Ces premiers éléments de définition témoignent de l’ampleur des travaux traitants de la mixité, mais surtout du flou conceptuel qui règne (Kirszbaum, 2008, p. 9). La notion recouvre différentes significations, ce qui lui confère un « caractère mythique et incantatoire » (Bacqué et Fol, 2001). Fortement controversée, elle repose sur une série de postulats qui apparaissent à tout le moins critiquables et l’efficacité de sa mise en application est souvent remise en question (Lenel, 2011 ; Bacqué et Simon, 2001; Chamboredon et Lemaire, 1970; Tanter et Tou bon, 1999, Charmes, Bacqué, 2016 ; Dansereau et al.,2002).

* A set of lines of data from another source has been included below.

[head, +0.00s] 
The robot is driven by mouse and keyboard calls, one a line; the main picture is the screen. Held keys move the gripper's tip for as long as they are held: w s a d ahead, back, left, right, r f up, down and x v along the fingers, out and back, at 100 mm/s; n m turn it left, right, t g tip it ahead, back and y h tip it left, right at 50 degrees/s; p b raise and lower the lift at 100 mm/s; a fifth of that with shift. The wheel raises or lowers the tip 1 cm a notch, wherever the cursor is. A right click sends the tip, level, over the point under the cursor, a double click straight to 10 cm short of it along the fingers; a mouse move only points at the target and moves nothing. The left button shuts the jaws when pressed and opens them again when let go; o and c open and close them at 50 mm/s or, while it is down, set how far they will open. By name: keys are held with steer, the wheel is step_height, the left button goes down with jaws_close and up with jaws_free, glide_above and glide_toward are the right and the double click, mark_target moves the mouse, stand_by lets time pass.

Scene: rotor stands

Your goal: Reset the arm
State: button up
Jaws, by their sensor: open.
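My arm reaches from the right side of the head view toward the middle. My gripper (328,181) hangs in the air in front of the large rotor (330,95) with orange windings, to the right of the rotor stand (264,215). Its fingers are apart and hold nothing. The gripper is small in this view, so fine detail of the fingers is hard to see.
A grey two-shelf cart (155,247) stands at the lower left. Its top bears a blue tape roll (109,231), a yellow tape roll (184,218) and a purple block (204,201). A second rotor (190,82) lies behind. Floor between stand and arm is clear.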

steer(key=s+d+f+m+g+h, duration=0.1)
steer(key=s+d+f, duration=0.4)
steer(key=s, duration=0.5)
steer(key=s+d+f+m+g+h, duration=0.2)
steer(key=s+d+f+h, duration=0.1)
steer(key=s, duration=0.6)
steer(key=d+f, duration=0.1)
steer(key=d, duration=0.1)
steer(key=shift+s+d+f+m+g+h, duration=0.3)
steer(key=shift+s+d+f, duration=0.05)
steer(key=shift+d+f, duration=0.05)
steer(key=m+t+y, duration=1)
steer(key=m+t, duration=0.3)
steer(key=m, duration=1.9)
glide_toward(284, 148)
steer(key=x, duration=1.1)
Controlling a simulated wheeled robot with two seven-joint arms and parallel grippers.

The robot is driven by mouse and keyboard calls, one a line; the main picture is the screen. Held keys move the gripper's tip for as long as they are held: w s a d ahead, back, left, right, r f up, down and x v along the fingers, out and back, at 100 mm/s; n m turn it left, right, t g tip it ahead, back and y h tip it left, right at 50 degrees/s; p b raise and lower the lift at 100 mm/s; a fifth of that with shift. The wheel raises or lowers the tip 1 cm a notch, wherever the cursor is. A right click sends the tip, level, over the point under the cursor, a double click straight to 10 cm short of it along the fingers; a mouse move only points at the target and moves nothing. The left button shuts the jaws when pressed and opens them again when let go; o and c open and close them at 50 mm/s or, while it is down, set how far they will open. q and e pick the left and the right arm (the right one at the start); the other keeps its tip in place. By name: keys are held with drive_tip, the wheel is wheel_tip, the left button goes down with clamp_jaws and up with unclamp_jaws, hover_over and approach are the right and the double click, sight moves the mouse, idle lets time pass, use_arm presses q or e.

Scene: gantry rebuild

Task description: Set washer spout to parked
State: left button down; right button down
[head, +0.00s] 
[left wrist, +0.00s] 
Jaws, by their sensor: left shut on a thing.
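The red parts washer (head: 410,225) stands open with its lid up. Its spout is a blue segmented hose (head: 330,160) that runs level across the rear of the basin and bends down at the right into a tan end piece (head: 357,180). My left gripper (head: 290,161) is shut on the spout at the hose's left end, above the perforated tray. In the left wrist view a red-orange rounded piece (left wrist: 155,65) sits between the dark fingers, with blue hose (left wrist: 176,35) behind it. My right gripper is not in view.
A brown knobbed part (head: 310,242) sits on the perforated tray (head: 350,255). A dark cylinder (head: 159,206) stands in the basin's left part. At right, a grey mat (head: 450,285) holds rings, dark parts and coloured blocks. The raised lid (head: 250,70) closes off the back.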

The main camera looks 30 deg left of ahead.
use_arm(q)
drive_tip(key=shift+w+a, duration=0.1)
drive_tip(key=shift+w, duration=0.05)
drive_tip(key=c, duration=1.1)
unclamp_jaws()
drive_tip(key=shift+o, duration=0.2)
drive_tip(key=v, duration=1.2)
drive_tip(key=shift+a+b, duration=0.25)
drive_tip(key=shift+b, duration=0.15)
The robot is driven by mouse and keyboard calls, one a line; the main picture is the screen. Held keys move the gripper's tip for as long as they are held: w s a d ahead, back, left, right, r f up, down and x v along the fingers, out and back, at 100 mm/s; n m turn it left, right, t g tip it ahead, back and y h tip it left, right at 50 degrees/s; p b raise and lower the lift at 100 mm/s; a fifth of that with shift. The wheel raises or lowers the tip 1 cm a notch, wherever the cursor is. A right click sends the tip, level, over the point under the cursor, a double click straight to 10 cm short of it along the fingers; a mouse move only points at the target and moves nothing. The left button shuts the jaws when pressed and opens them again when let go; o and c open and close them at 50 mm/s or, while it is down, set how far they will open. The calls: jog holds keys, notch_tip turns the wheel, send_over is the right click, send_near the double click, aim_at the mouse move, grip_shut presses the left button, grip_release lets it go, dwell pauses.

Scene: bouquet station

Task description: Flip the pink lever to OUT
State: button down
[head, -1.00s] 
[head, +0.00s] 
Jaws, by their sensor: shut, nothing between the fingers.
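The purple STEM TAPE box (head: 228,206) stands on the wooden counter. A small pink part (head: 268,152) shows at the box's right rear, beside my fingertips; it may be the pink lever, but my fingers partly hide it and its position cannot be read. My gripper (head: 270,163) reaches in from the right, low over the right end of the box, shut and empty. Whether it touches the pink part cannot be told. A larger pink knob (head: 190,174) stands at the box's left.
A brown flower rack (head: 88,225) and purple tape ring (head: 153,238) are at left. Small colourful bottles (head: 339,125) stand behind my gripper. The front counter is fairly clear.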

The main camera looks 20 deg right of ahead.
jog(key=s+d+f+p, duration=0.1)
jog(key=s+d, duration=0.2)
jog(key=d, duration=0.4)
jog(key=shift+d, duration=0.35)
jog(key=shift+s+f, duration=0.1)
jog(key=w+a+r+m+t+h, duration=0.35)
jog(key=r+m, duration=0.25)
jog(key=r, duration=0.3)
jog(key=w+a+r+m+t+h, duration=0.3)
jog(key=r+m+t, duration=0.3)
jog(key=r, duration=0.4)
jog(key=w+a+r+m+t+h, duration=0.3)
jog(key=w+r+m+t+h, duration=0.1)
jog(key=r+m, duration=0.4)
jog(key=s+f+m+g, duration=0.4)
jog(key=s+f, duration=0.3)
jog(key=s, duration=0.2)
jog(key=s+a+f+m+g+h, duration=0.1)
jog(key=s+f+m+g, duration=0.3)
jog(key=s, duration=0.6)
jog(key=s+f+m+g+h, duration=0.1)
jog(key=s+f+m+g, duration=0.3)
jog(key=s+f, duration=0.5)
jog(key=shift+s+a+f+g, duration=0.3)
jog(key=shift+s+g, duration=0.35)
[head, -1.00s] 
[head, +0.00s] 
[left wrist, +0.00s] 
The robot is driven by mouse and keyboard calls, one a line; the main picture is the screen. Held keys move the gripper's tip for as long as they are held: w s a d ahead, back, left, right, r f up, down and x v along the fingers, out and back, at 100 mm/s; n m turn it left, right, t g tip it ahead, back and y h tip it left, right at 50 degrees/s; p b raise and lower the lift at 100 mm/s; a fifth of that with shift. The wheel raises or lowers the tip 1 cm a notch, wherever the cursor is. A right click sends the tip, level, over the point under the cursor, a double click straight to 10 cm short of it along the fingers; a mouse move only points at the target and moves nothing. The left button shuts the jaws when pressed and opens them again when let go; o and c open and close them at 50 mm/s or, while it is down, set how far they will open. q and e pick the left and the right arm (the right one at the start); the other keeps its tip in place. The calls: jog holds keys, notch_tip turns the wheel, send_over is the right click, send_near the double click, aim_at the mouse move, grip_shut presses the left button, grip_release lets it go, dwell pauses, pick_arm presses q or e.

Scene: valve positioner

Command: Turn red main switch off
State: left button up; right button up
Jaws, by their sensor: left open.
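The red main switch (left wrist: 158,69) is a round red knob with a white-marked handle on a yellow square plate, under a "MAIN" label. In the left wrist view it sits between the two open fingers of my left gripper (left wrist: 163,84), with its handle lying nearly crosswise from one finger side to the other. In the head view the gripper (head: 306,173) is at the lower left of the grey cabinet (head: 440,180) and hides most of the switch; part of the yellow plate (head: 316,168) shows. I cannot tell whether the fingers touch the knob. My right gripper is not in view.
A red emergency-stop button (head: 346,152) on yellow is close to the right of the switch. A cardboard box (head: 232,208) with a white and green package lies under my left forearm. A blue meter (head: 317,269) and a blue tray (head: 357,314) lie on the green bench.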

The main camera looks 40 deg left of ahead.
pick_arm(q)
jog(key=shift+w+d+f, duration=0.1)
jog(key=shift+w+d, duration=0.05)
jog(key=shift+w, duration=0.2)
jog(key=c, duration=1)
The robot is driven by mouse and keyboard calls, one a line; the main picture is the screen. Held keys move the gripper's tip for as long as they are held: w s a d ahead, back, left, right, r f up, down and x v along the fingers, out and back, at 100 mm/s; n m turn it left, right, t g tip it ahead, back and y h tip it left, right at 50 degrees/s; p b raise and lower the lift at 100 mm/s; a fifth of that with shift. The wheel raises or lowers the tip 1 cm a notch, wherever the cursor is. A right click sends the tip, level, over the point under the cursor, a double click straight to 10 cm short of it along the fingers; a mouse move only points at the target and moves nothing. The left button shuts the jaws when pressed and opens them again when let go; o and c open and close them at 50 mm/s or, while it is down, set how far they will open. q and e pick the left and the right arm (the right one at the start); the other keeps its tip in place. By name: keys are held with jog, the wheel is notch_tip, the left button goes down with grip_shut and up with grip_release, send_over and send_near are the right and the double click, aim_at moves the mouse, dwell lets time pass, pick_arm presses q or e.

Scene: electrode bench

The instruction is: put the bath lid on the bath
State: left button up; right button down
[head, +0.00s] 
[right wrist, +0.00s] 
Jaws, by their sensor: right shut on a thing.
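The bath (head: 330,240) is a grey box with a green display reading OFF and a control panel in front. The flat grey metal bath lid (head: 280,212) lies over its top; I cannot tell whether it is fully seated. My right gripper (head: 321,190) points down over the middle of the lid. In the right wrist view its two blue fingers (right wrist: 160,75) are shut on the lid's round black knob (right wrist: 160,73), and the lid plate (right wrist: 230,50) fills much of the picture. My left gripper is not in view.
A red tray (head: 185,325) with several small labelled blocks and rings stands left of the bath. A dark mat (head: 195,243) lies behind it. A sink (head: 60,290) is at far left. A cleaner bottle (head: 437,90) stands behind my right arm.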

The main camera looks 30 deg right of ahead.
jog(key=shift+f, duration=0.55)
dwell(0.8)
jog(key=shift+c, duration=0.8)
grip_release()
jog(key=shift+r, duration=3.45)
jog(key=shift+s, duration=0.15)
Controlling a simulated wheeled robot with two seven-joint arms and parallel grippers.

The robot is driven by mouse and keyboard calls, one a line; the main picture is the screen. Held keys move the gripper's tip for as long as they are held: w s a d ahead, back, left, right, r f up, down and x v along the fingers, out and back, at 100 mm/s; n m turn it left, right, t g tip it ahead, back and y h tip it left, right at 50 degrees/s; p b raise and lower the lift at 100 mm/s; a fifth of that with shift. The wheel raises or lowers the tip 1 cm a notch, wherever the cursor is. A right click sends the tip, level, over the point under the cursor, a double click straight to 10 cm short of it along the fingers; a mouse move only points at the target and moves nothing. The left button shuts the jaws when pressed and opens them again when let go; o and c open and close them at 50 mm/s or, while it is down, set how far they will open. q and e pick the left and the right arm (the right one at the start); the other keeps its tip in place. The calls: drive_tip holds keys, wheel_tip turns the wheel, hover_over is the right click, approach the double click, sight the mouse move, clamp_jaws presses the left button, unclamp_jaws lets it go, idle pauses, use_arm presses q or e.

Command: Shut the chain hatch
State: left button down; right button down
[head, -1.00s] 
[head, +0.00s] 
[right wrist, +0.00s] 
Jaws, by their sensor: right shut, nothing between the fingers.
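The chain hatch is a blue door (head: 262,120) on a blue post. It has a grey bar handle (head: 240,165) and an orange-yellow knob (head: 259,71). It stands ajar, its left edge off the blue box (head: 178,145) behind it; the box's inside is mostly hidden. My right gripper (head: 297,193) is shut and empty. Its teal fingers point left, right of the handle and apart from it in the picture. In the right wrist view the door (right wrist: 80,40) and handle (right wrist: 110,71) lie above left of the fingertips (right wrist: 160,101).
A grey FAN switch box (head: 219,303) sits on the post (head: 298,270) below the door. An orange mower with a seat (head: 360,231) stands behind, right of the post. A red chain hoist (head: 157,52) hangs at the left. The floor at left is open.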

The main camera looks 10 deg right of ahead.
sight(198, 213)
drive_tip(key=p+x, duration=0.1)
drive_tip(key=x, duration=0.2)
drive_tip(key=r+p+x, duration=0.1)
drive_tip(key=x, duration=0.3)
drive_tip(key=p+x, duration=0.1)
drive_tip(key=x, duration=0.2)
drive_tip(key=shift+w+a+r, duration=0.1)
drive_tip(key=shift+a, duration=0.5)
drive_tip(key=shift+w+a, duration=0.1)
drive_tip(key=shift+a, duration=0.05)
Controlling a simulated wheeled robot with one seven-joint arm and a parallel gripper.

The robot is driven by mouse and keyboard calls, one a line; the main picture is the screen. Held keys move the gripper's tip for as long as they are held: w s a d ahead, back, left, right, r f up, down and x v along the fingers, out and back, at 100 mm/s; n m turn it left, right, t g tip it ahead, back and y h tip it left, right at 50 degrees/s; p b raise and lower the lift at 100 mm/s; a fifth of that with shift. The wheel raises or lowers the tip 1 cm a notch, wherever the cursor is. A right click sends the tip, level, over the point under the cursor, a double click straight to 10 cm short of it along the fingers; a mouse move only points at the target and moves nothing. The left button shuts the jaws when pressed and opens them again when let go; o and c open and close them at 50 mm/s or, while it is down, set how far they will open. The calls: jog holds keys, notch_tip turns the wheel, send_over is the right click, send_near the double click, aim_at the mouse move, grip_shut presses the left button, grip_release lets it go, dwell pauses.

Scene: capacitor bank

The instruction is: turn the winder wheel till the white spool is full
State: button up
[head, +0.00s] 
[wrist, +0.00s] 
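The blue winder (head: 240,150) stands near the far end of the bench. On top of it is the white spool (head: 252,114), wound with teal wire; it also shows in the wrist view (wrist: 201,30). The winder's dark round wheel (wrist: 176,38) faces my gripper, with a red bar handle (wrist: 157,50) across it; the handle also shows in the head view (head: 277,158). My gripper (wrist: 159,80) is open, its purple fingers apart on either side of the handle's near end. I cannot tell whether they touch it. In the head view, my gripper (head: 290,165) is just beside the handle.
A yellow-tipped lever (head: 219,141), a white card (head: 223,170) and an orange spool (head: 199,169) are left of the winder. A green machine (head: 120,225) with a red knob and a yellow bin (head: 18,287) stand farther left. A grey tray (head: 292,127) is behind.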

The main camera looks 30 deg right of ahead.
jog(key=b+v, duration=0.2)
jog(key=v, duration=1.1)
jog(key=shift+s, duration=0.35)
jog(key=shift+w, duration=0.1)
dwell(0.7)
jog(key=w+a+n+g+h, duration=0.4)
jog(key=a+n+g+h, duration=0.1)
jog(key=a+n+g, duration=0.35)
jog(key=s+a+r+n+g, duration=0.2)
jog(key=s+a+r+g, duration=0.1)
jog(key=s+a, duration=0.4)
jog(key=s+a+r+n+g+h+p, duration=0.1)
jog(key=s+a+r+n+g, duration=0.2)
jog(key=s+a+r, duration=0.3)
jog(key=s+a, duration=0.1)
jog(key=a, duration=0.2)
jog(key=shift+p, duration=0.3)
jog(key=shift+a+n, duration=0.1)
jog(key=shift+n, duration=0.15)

Ainsi, la mixité sociale reste une notion intrinsèquement relative, rebelle à toutes les tentatives d’objectivation. Qu’on l’envisage sous l’angle de la distribution spatiale des statuts d’occupation ou des catégories de populations, les définitions achoppent sur l’inévitable arbitraire qui préside au choix des critères (quels logements ? quelles populations ?) et de l’échelle de la mixité (l’immeuble ? Le quartier ? La ville ? L’agglomération ?) (Kirszbaum, 2012).

C’est à partir de ce constat que nous envisageons, par ce dossier, de revenir au concept de la mixité, de sa genèse, de son évolution dans le temps et dans l’espace et surtout suivant les contextes. Dans ce numéro, la mixité urbaine et sociale peut être appréhendée tant du côté des politiques urbaines officielles que par des cas concrets et des études empiriques. L’idée est de sortir de la perception officielle du concept (des discours des politiques urbaines) pour englober une perception contextualisée suivant les cas étudiés (Gueliane, 2019). Ici nous encourageons les propositions de cas d’études traitant des villes maghrébines. Des pays où, souvent, une politique officielle de mixité sociale et urbaine n’est pas mise en place, mais sans que cela n’empêche l’existence de problématiques dans ce sens. À partir de cela, plusieurs pistes de recherche possibles se dégagent, sans être limitatives :

*      La première consiste à faire une analyse du concept de la mixité urbaine (sociale) et du vivre ensemble. Il s’agit donc de revenir sur les différentes approches du concept, son origine et ses applications dans différents terrains, ses avantages et inconvénients, et les critiques qui lui sont faites. Il s’agit aussi d’élucider les conditions de son application, ses objectifs, et ses enjeux, en illustrant cela par des expériences concrètes menées en la matière – des cas de réussite et d’échec. Ici, nous soulignons que la généralisation (et la projection) du concept de la mixité sociale dans sa perception occidentale ne semble pas être favorable à l’examen de tous les cas d’étude. Un soin particulier sera donné aux articles traitants des cas où une politique de mixité n’est pas adoptée (officiellement), mais que des problèmes de cohabitation sont enregistrés. L’enjeu sera donc de contextualiser et de redéfinir les concepts suivant un contexte particulier différent des expériences menées dans la rive nord (Europe et Amérique du Nord).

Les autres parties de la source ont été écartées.